Of all the lines here, how many include the string "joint"? Answer with the number only.
** begin Dataset content **
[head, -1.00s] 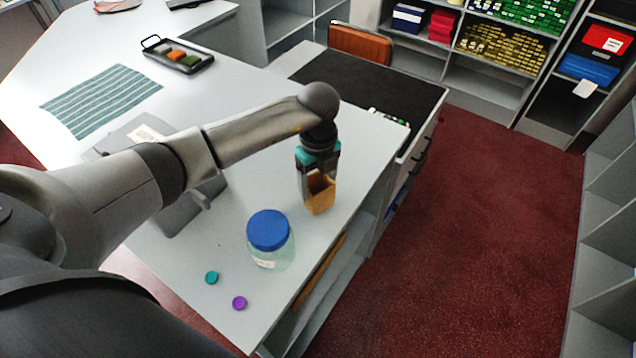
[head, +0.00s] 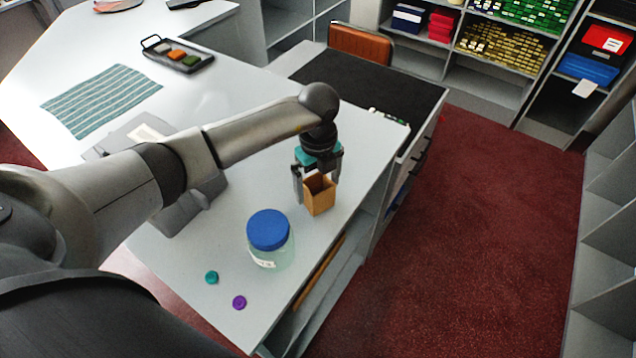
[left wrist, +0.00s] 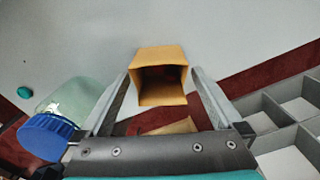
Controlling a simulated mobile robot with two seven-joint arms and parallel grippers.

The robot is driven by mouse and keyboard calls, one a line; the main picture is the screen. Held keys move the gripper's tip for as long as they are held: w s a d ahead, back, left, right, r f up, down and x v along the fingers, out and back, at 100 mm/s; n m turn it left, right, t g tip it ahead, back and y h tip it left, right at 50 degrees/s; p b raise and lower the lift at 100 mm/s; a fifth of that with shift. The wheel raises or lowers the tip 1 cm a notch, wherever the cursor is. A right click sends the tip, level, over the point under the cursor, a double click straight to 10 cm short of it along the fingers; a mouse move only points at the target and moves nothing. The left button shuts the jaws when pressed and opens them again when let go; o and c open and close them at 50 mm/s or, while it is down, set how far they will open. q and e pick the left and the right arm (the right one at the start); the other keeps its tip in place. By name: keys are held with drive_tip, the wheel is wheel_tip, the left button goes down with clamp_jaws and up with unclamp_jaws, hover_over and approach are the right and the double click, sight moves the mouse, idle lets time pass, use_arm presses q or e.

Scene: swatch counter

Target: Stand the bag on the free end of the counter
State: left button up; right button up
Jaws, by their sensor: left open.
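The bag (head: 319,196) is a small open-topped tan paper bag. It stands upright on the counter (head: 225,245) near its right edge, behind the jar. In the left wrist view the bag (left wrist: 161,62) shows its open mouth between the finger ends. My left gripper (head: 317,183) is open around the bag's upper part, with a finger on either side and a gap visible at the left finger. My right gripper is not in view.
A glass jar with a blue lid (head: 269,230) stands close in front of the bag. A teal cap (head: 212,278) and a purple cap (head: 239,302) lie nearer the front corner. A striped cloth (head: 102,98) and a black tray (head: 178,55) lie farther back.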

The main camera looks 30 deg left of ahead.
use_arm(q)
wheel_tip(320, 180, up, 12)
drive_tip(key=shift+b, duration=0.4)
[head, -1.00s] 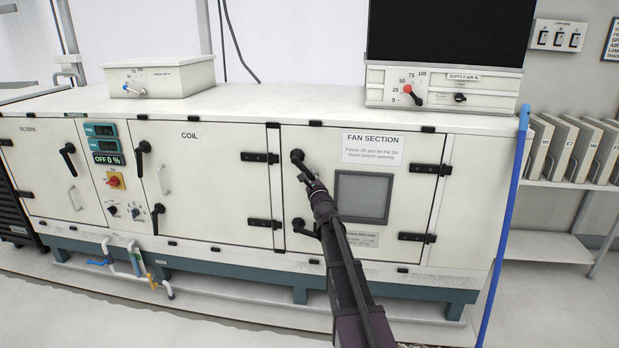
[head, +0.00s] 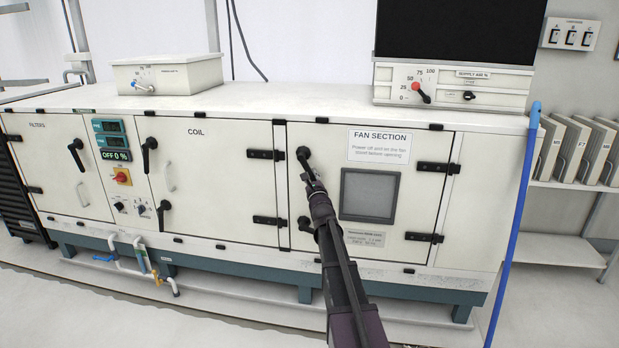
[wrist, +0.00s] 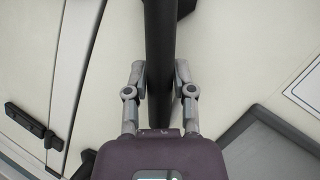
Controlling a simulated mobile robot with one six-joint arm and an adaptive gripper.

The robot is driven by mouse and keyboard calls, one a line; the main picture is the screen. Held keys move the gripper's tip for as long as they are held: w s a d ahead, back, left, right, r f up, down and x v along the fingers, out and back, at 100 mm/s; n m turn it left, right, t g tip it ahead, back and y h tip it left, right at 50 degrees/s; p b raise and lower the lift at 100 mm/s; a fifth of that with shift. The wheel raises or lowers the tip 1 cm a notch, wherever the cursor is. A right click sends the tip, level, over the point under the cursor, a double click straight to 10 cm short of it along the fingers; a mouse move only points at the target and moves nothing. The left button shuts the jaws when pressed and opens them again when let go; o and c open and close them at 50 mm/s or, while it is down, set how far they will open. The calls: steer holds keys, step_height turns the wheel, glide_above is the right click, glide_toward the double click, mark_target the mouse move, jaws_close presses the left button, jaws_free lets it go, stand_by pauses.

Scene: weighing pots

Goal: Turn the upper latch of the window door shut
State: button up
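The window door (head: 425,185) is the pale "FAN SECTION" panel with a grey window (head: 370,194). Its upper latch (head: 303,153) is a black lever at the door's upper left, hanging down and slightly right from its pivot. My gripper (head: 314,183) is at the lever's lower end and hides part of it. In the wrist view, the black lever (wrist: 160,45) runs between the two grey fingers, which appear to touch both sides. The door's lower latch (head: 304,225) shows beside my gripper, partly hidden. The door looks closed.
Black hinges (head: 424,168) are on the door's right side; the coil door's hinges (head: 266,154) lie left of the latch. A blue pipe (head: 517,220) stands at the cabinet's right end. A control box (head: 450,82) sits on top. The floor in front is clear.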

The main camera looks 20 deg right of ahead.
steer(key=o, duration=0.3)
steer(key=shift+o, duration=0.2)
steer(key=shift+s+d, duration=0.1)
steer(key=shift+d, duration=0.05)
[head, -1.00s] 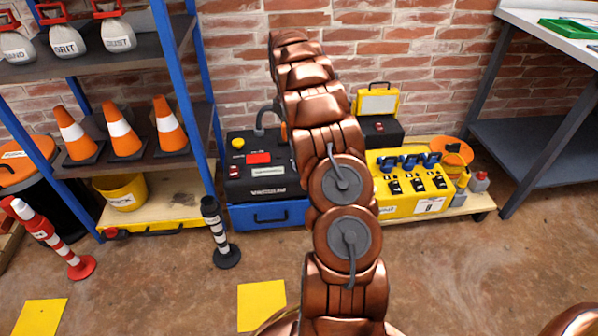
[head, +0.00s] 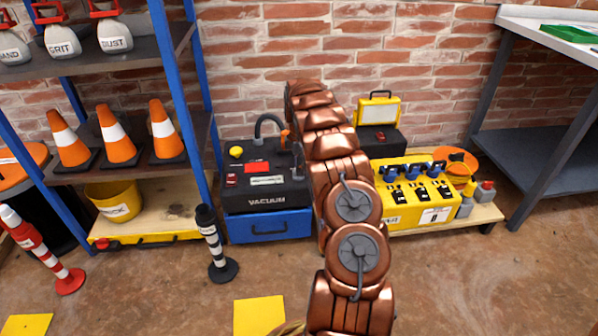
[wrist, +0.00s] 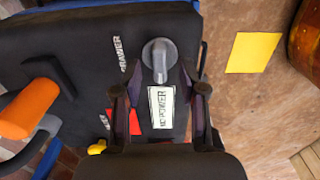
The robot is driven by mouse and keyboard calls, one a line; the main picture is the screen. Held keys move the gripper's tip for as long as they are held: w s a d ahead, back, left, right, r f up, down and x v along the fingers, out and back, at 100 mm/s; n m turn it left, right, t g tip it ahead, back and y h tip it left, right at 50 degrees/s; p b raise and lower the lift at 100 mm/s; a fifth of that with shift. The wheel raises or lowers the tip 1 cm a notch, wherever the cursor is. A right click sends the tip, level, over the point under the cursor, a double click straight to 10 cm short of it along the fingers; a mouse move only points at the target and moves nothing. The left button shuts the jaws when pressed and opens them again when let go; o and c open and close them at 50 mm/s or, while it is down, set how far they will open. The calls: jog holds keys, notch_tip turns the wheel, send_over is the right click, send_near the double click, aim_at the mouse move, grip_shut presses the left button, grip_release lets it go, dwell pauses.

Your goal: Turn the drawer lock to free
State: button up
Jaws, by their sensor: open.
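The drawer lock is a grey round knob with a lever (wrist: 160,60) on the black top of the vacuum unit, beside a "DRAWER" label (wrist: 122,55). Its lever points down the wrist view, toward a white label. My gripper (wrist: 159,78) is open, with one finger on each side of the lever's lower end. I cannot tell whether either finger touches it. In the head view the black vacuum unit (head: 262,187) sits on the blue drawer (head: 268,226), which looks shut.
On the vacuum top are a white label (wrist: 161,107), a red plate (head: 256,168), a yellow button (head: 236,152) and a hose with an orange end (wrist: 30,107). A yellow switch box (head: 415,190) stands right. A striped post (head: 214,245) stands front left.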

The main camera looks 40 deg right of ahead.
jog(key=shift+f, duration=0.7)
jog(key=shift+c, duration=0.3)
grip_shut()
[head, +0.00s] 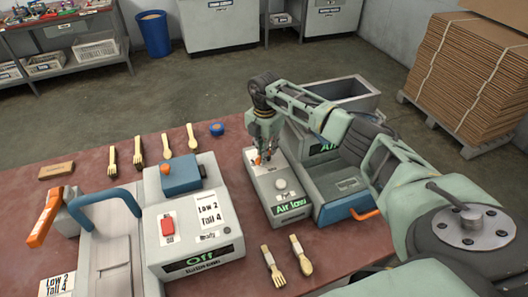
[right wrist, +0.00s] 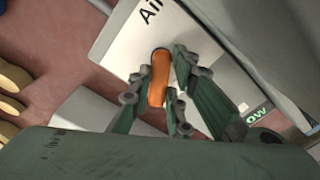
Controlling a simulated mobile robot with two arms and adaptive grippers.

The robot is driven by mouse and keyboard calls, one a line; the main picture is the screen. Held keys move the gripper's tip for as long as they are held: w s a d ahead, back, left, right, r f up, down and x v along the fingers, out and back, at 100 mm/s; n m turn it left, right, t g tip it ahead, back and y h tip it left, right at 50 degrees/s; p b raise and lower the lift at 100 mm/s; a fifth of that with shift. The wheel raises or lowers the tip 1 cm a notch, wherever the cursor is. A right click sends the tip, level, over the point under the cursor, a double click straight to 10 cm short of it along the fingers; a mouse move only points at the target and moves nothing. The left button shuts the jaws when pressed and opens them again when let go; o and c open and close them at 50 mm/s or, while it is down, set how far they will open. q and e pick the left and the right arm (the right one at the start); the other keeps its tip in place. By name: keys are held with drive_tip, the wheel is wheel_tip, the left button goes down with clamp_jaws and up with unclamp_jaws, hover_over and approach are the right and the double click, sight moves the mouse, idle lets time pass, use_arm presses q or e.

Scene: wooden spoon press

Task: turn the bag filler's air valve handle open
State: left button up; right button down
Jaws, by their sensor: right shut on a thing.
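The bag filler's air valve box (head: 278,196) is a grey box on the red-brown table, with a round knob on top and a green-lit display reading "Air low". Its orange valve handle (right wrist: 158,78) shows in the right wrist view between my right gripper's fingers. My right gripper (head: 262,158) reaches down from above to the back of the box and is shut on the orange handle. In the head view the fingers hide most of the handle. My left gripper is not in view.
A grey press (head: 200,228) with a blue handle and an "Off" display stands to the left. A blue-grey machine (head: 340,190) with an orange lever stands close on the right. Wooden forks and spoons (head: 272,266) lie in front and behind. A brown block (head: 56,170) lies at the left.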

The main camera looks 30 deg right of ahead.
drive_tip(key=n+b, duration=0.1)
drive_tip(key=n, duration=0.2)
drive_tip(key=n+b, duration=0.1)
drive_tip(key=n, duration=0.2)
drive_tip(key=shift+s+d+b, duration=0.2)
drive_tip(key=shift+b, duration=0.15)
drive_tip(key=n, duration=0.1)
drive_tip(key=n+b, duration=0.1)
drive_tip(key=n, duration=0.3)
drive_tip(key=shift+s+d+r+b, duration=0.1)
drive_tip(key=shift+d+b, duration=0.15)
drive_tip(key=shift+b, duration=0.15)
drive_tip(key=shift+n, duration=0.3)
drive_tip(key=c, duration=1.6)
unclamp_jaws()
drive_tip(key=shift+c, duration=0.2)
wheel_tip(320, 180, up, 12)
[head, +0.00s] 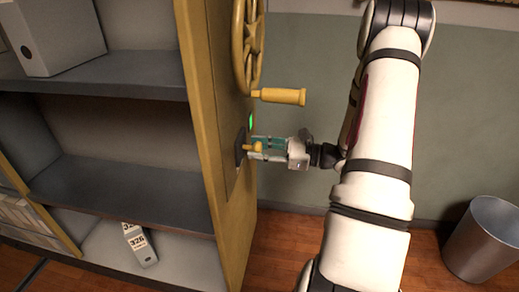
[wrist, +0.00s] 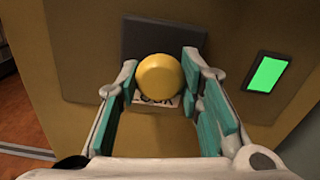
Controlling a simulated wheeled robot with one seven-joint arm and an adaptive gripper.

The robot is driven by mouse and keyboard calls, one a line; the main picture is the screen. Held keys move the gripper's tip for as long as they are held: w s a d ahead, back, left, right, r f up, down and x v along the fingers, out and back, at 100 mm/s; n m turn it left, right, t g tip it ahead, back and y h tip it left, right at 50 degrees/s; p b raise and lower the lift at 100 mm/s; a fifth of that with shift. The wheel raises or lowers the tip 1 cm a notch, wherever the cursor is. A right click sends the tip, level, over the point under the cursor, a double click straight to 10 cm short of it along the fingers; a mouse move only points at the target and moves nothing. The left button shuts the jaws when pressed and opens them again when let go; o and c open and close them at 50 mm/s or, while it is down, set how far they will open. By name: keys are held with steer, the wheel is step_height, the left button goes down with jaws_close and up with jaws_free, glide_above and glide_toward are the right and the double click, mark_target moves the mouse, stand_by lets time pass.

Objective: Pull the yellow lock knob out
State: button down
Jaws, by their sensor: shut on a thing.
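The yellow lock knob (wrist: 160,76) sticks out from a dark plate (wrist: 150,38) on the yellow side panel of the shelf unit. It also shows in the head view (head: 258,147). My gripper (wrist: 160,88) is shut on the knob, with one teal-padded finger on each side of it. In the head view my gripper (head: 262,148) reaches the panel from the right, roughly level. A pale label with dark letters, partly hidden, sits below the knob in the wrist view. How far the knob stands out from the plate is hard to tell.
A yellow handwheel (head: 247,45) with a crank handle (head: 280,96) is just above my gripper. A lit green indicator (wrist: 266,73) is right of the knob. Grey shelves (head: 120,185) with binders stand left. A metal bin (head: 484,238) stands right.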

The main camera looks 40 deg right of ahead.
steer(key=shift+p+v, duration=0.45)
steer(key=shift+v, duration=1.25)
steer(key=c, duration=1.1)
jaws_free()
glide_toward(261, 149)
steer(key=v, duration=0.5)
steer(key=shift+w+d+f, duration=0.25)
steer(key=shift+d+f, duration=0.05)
** end Dataset content **
▶ _Exercise result_: 3